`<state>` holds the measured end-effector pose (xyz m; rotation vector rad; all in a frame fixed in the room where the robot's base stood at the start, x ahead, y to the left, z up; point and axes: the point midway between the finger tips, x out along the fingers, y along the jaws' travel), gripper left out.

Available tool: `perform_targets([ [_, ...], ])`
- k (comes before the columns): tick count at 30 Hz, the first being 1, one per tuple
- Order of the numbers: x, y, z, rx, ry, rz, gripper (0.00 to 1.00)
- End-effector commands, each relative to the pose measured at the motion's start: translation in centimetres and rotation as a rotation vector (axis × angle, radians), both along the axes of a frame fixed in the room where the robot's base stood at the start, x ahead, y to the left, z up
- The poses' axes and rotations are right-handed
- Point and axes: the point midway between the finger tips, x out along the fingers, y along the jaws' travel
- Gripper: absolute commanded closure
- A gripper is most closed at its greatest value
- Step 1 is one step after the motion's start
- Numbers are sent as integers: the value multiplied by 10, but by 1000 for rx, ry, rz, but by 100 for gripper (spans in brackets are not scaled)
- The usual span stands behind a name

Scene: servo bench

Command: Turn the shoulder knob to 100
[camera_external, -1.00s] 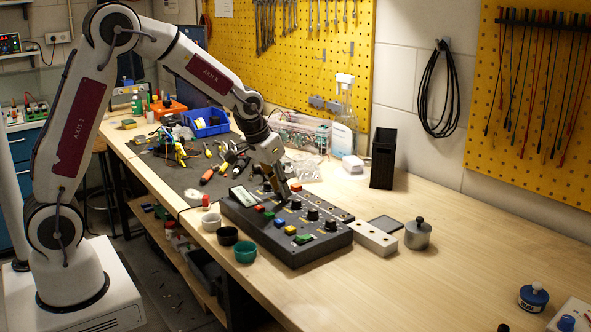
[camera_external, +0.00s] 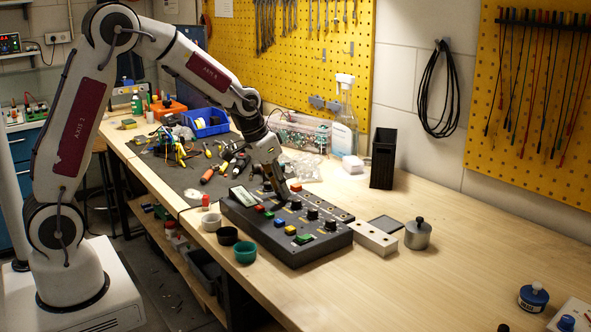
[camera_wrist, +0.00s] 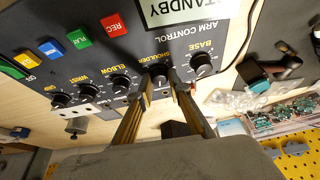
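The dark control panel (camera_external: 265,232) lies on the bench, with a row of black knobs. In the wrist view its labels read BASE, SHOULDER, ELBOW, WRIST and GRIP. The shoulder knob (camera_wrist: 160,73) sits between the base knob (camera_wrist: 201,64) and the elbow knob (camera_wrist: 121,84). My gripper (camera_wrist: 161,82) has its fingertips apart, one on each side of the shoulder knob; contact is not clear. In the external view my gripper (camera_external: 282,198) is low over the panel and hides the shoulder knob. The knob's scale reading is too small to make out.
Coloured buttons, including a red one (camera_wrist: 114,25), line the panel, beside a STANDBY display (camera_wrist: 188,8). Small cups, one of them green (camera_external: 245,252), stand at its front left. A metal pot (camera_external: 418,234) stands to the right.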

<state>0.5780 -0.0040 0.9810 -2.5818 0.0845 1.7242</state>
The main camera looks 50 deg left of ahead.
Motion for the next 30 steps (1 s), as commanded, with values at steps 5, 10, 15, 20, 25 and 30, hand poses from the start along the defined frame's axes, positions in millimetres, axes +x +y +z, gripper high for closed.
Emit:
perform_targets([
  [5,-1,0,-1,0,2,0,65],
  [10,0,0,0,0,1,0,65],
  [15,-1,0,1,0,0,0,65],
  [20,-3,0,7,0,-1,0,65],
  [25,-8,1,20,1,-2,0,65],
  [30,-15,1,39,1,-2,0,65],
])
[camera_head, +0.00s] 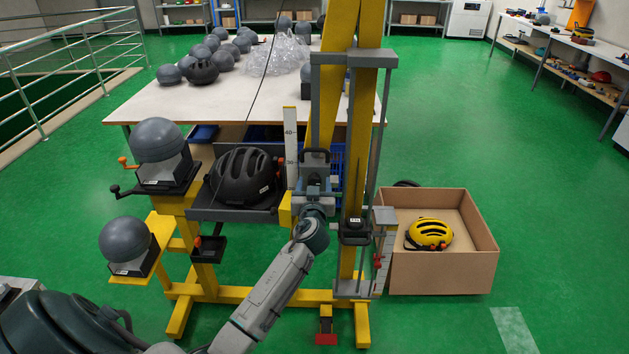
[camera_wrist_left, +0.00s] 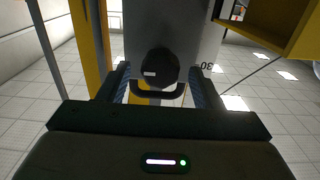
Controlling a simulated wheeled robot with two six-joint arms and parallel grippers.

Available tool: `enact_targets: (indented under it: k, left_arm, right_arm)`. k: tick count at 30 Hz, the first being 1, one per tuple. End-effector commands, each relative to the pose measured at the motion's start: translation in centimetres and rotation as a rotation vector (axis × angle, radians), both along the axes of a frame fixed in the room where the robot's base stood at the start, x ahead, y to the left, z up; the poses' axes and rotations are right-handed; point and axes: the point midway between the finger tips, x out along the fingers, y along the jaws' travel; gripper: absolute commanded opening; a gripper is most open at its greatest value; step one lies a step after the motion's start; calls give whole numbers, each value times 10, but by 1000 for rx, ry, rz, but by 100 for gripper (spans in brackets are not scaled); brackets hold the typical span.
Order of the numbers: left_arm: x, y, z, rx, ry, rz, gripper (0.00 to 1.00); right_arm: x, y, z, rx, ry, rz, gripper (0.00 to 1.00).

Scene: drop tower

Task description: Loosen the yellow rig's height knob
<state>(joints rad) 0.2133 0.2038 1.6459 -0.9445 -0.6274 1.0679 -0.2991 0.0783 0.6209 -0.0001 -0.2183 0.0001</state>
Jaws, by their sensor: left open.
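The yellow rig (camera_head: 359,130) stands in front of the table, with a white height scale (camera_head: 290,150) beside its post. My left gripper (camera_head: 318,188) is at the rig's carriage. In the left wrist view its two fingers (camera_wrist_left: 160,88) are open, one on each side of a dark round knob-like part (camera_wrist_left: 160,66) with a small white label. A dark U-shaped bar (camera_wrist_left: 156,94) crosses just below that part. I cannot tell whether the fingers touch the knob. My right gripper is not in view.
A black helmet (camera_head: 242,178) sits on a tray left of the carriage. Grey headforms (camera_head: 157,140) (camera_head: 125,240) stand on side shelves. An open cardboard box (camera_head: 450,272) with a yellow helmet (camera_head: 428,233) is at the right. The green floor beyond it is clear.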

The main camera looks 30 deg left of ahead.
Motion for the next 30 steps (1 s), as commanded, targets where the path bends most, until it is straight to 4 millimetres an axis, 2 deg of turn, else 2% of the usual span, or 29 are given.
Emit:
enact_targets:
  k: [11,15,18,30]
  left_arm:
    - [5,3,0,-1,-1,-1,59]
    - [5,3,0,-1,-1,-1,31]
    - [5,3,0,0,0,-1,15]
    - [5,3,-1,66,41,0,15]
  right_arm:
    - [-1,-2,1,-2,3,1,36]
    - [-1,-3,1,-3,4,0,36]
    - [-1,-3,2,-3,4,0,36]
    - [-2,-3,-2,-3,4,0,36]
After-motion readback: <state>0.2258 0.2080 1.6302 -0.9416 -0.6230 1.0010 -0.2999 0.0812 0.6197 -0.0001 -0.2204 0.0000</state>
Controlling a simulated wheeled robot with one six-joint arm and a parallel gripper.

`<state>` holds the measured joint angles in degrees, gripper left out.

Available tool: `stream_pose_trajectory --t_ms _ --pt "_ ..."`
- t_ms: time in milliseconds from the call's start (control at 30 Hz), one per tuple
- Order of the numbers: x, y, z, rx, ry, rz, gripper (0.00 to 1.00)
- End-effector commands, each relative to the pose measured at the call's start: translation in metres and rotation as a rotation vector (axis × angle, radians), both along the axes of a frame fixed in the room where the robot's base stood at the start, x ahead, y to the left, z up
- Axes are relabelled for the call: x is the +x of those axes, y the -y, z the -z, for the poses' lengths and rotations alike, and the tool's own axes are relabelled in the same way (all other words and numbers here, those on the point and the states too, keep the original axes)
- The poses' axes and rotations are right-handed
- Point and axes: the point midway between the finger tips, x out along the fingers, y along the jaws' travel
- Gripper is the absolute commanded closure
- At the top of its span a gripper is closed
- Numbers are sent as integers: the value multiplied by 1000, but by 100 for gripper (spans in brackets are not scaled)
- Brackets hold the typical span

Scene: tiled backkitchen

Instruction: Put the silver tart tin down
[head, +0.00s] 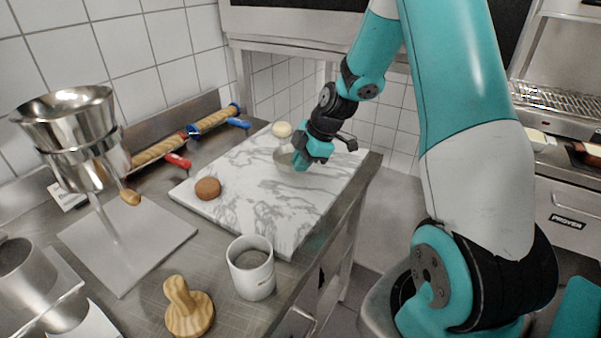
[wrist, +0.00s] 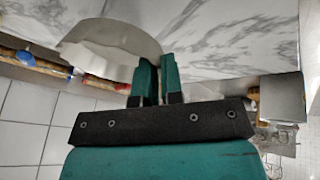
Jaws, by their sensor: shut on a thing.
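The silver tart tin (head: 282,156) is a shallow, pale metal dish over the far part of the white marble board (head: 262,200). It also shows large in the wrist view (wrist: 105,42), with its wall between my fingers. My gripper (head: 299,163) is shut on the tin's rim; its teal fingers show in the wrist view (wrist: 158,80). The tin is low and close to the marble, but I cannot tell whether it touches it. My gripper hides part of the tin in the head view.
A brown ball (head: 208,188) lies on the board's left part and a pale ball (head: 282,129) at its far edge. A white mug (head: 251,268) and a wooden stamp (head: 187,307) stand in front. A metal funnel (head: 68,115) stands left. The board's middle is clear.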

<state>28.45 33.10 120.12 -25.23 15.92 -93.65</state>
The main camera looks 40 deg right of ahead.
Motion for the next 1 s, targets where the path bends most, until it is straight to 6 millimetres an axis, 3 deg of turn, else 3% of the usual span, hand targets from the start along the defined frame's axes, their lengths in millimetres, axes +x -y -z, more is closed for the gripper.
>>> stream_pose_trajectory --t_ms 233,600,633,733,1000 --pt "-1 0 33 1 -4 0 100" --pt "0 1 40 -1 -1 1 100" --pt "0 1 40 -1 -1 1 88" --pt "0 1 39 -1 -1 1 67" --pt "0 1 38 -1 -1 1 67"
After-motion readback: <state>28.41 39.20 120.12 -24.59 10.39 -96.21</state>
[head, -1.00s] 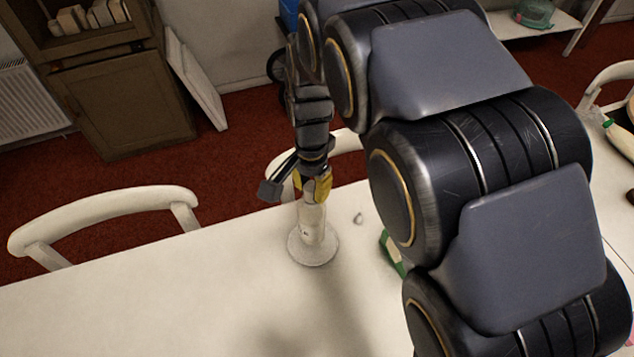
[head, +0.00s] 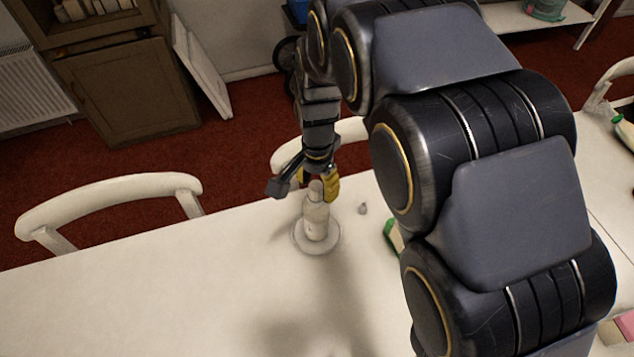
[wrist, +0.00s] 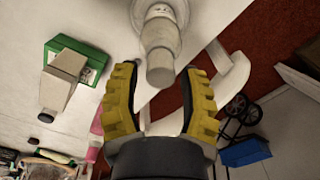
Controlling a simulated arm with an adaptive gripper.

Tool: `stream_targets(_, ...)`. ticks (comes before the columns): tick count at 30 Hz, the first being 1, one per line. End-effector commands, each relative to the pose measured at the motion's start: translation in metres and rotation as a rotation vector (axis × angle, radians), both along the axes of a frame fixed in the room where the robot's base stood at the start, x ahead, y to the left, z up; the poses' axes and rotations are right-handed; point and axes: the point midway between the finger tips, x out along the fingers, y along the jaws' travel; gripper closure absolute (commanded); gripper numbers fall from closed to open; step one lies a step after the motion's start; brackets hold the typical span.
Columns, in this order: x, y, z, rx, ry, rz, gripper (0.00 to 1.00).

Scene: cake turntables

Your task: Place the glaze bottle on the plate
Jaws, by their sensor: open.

══════

What is asked
Which lines contain "defined"? Copy each of them out.

Response to the task
Motion for the next 30 steps (1 s), as commanded, with values at steps 5, 10, 15, 20, 25 and 30, hand poses from the start along the defined frame's axes, positions in millimetres, axes +x +y +z, gripper high for closed.
Motion for the next 1 s, targets where the path bends most, until it is straight to 6 millimetres an axis, 3 deg of turn, else 3% of the usual span, hand targets from the start along the defined frame's axes, their lengths in millimetres, axes +x -y -z, more is closed for the gripper.

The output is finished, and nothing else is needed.